Kashkari may well mean it when he says a recession “won’t deter” the Fed in its quest to vanquish the inflation dragon. But equities, like inflation (and dragons), can be unruly. Stocks simply ignored Fed officials (and Fed mouthpieces), held fast to gains and closed near the highs. It was the best day for the S&P since Jerome Powell inadvertently sparked a rally while speaking to reporters following last month’s rate hike (figure below).
That isn’t ideal for the Fed. It’s tolerable as long as it doesn’t run too much further, but equities are really pushing it now. Expect Fed officials to push back. If Wednesday was any indication, policymakers will need to push pretty hard if they want to dissuade stocks in the face of favorable data.
As frustrating as this may be for many market participants, Fed officials aren’t likely to countenance additional gains beyond, say, 4,200 on the S&P. That’s probably a bridge too far.

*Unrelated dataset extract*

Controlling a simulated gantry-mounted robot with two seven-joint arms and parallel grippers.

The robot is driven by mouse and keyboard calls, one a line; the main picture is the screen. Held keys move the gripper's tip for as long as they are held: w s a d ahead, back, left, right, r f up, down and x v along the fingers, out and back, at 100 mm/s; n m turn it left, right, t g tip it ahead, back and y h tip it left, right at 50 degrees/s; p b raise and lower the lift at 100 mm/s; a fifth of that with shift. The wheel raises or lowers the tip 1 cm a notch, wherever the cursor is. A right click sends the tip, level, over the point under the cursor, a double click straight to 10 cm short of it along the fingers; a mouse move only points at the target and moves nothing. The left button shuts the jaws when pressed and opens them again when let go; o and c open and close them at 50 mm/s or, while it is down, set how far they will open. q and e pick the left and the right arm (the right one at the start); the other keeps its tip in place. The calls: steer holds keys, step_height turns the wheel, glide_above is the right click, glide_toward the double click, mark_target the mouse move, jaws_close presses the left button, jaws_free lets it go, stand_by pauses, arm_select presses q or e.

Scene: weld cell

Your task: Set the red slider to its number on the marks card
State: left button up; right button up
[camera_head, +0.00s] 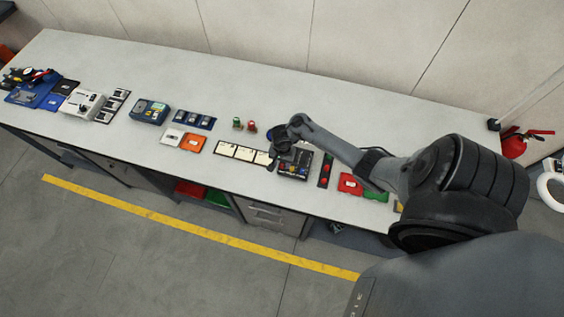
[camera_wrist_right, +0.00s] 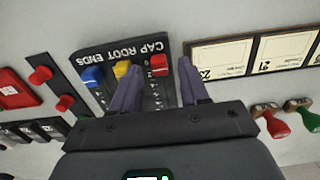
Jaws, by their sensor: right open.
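A dark panel (camera_wrist_right: 103,62) lettered "CAP ROOT ENDS" shows upside down in the right wrist view; it also lies on the bench in the head view (camera_head: 296,165). It carries a blue slider (camera_wrist_right: 91,77), a yellow slider (camera_wrist_right: 122,69) and the red slider (camera_wrist_right: 159,65). My right gripper (camera_wrist_right: 160,75) is open, with the red slider in the picture between its two fingers. Gaps show on both sides of the red slider. Cream cards (camera_wrist_right: 222,57) with handwritten numbers lie beside the panel, upside down and hard to read. My left gripper is not in view.
A strip with red buttons (camera_head: 325,169) and a red tray (camera_head: 350,184) lie right of the panel. Green and red handled stamps (camera_head: 245,124) stand behind the cards. An orange tray (camera_head: 192,143) and several devices fill the left. The rear bench is mostly clear.

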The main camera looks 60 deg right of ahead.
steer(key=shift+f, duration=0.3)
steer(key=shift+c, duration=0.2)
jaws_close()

Bottom line: If you’re betting on additional upside from here, you’re fighting the Fed. Good luck.
They won’t stop until something breaks or if they get about 4-6 months of significantly lower monthly inflation prints. Kashkari can say that he wants 4-5-6-7 but what he is really saying is he will raise rates enough to stop inflation exceeding around 2%. Luckily this shot the meeting is in September so the calendar can slow them down (they are not raising rates between meetings unless something dire happens). The stock jockeys are playing with fire.
Another 5% market gain could trigger an inter meeting 75 basis point rate hike imho…
Yesterday, I was thinking back a few years to Walt’s dystopian pieces regarding administered markets.
I must say, I’m certainly enjoying these back-to-pure-price-discovery markets, year to date.
They missed an opportunity to raise 100 bps instead of 75 at the last meeting; they’re too predictable.
The best thing they can do to wrest contol is to have another meeting (forget the tradition) and raise 50 bps.